My third wedding crisis was the worst of the three. I had arranged to pick up my bridesmaid dress from my seamstress at 11 a.m. Sunday. The Gryphon came with me, bringing a book along, in case she had to make further alterations while we waited. We knocked on her door, and she answered it, looking surprised.

"Oh, my gosh," she said. "I didn't do it." As it turns out, on top of her usual busy schedule, a friend died this week, and the funeral threw her off to such a degree that my dress slipped her mind.

She kept saying, "It's not an excuse, I know," and she clearly felt very bad about the blunder. "I've had nightmares like this," she said.

Fortunately, there was enough time to right the wrong. Initially, she suggested making the alterations and bringing it to my place on Tuesday. But I thought that was cutting it too close, since we were leaving for my sister's on Thursday.

Then she suggested doing the alterations that afternoon and bringing them to me that evening. I readily agreed. And despite the fact that she got lost several times on her way and had to call for further instructions, she finally arrived with the dress, which had not only been altered but also steam pressed.

I tried on the dress, and it fit beautifully. The only problem was one she'd already anticipated. The skirt has two different layers of material, and even though she'd removed the same amount of material from each, the inner layer was longer.

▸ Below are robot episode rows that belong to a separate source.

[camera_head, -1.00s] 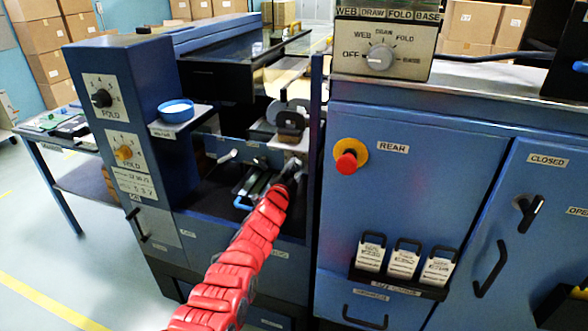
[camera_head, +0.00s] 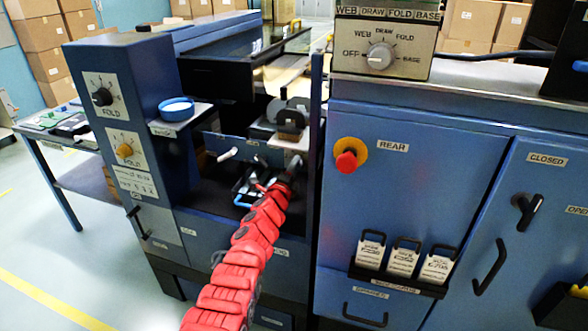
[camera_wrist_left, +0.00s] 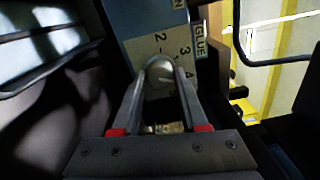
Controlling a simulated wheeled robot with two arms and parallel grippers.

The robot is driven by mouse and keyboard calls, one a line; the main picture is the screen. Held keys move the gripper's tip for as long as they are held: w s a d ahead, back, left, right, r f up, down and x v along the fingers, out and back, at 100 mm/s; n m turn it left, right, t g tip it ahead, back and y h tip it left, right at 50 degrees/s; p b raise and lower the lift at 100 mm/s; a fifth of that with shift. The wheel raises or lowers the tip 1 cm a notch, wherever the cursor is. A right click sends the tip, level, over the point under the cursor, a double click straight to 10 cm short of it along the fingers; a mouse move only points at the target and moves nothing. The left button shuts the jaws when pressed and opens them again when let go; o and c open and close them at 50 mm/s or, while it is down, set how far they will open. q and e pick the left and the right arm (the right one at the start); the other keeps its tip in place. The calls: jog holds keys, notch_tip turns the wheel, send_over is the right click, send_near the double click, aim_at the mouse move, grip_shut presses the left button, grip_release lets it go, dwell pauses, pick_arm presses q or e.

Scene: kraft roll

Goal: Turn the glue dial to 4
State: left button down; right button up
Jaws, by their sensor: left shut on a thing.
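The glue dial (camera_wrist_left: 159,68) shows in the left wrist view as a rounded grey knob on a pale plate (camera_wrist_left: 140,52). My left gripper (camera_wrist_left: 160,84) is shut on the dial, one finger on each side. Which number the dial points to is unclear. In the head view my left gripper (camera_head: 287,168) reaches into the machine's open bay at the end of the red arm, and the dial is hidden there. My right gripper is out of view.
A red stop knob (camera_head: 347,161) is on the blue cabinet right of the bay. A grey selector (camera_head: 380,56) sits above it. Two FOLD dials (camera_head: 102,97) (camera_head: 124,151) and a shelf with a blue round container (camera_head: 176,110) stand left of the bay.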

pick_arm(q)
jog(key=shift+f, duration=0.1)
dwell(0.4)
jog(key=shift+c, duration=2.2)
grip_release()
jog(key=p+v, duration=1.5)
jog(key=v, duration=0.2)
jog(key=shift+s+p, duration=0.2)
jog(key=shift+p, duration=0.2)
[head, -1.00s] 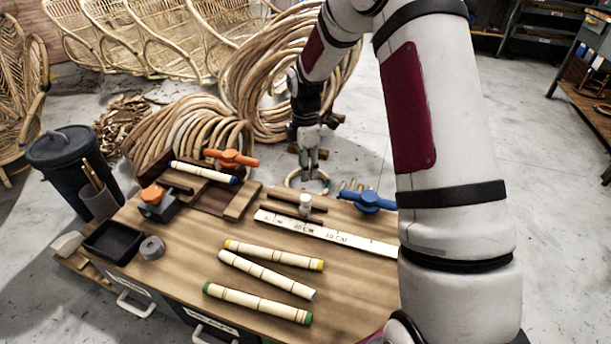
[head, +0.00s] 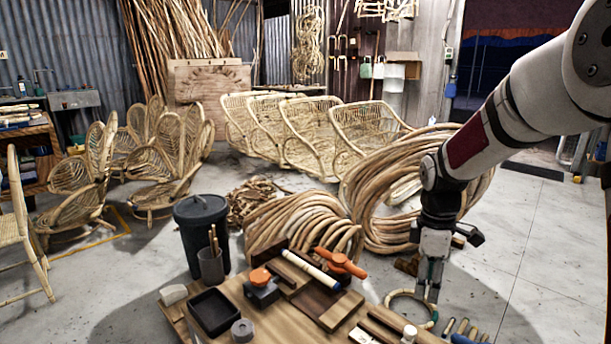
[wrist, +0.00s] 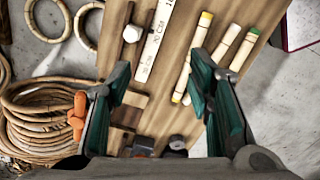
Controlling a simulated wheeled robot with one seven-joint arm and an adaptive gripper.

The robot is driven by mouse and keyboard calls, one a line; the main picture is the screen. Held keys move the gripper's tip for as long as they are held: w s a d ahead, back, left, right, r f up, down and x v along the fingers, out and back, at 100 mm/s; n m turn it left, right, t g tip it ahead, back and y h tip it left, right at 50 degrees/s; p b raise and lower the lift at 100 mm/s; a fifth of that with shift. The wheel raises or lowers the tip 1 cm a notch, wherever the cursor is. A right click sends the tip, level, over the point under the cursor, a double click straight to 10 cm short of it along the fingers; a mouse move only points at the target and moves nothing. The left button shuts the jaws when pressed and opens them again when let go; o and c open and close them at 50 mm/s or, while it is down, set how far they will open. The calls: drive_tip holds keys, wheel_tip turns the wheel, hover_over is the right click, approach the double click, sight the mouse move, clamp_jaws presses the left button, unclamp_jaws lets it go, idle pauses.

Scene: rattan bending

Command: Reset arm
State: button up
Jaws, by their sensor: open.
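My arm comes in from the right in the head view, bent at the elbow, with its lower part pointing down. My gripper (head: 428,296) hangs beside a rattan ring (head: 398,295) near the workbench's far edge; whether they touch is unclear. In the wrist view my gripper (wrist: 160,75) has its green-padded fingers wide apart, with nothing between them. The workbench top (wrist: 150,105) shows below the fingers. A ruler (wrist: 157,35) and several pale rattan pieces (wrist: 227,43) lie on it.
An orange clamp (head: 340,263) and a blue-ended rattan piece (head: 310,268) are on the bench (head: 285,322), with a black tray (head: 214,312). A dark bin (head: 202,238) stands left. Large rattan coils (head: 375,195) are behind. Floor is clear at right (head: 530,250).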

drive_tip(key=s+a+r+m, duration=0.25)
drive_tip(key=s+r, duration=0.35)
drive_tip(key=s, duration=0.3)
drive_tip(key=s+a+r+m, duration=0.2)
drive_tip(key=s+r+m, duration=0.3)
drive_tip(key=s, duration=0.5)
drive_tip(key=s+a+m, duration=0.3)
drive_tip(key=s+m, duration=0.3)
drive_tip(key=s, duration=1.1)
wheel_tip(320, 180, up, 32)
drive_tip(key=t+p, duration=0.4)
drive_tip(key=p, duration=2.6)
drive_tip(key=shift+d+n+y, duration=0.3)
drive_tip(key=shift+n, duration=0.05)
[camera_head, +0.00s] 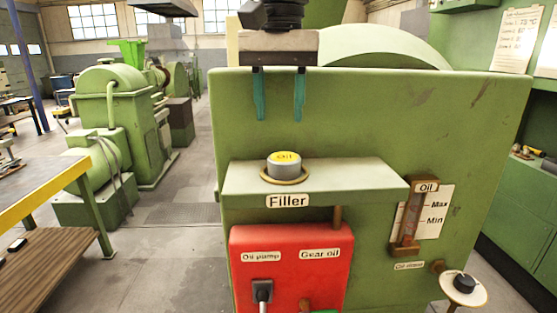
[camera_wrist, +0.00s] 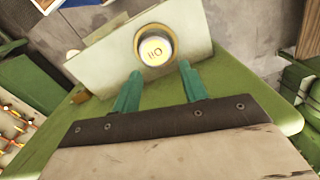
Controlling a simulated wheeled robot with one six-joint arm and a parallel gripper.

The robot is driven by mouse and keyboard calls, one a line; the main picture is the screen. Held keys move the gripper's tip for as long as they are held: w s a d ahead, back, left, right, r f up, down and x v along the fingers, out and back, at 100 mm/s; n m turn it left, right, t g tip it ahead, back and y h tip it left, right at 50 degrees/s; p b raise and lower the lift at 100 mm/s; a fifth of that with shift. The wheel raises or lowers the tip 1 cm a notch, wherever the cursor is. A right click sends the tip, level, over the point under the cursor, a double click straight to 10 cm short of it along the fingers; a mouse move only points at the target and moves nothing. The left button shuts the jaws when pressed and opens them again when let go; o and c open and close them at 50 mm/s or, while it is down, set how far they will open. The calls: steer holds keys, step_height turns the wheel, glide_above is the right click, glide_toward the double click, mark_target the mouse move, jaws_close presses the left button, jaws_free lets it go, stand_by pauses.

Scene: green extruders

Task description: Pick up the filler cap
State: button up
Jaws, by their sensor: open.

But she'd brought along her sewing supplies, and after pinning it in the proper place, she sat at the kitchen table and made the adjustments.

Trying on the dress again, it worked well, and we thanked her and paid her very reasonable price.

So, my various crises in control, I finally called my sister to tell her all about them. She, of all people, could understand.


Moral:
Weddings attract trouble like black pants attract dog hair.